Things have ALWAYS been shady. If I wanted to draw a strict line in the sand between their bullshit and my money, I wouldn’t have enjoyed a game in the last 30 years.

So for me, fun factor is what I value most. It’s only when crappy business decisions impact my fun in a big way that I begin to have serious problems.

How Does Supporting Games With Bad Business Models Make Me Feel?

Although ‘fun’ is my bottom line, that doesn’t mean I’m turning a blind eye to the practices that have infiltrated the gaming world. I’m well aware of the ‘slippery slope’ and how I’ve contributed to it. I’ll say that I rarely buy season passes, or even cosmetic items for that matter… but deep down inside, I know that’s not the best justification. When I buy even the base product, I’m telling studios I support what they’re doing, not to mention a potential customer for their DLC and microtransactions. Yes, that makes me feel dirty, and yes, I am, at times, disappointed in myself. I don’t like being part of the problem.

So why do I keep riding this merry go round? Well, because these are the choices I’m left with:

I can take a stand and never buy any of these exploitive games, but then I’d be sad I was missing out on the fun.

Or, I can continue to have fun playing the games that come out, but try and spread awareness about the things I see happening in the industry.

Obviously, I’ve chosen the latter.

I don’t believe that boycotting games or even particular studios is the answer. Because even though I haven’t bought the game, plenty of other people will. My sale won’t be missed. Casual gamers don’t care to delve into the stuff happening behind the scenes, so they’re going to buy whatever they like anyway.

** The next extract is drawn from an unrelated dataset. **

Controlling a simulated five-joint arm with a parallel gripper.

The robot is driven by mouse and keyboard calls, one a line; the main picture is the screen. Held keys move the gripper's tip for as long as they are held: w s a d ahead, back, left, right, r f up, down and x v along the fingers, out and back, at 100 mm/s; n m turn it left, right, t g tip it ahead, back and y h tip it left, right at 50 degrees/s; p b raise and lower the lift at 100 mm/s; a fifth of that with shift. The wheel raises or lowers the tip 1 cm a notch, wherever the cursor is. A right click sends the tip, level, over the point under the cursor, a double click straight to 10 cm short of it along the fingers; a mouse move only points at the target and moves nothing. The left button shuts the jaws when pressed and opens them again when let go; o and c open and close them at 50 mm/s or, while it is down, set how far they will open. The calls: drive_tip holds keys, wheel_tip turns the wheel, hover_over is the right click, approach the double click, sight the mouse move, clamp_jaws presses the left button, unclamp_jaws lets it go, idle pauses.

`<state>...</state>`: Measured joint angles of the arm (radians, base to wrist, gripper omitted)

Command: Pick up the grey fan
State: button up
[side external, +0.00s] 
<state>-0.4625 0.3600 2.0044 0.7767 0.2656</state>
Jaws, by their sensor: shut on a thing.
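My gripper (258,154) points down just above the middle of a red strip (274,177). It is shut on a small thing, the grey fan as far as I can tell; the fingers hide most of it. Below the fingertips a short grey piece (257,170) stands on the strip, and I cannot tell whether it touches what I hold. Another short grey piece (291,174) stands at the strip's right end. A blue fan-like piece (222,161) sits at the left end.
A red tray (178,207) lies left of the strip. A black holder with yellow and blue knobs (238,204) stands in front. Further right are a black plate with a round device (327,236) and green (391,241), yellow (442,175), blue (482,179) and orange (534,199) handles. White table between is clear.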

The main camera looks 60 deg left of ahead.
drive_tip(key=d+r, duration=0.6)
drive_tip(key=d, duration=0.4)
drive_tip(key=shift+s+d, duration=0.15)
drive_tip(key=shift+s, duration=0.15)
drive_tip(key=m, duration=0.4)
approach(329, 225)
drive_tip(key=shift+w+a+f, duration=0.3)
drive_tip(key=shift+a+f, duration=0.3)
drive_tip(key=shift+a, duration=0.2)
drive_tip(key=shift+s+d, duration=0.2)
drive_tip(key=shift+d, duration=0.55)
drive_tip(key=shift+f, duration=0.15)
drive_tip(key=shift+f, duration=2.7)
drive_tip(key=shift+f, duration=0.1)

And I can’t fault them for that. We pay to eat the sausage, not to see it being made, you know?
So, I’m going to keep eating that sausage, pretending that it’s primo meat and not just a bunch of leftover shit being ground into an intestinal shell. But if I notice something’s not right with it, I’m going to raise hell about it. I mean, what am I supposed to do, not eat sausage anymore? That’s effin’ lunacy.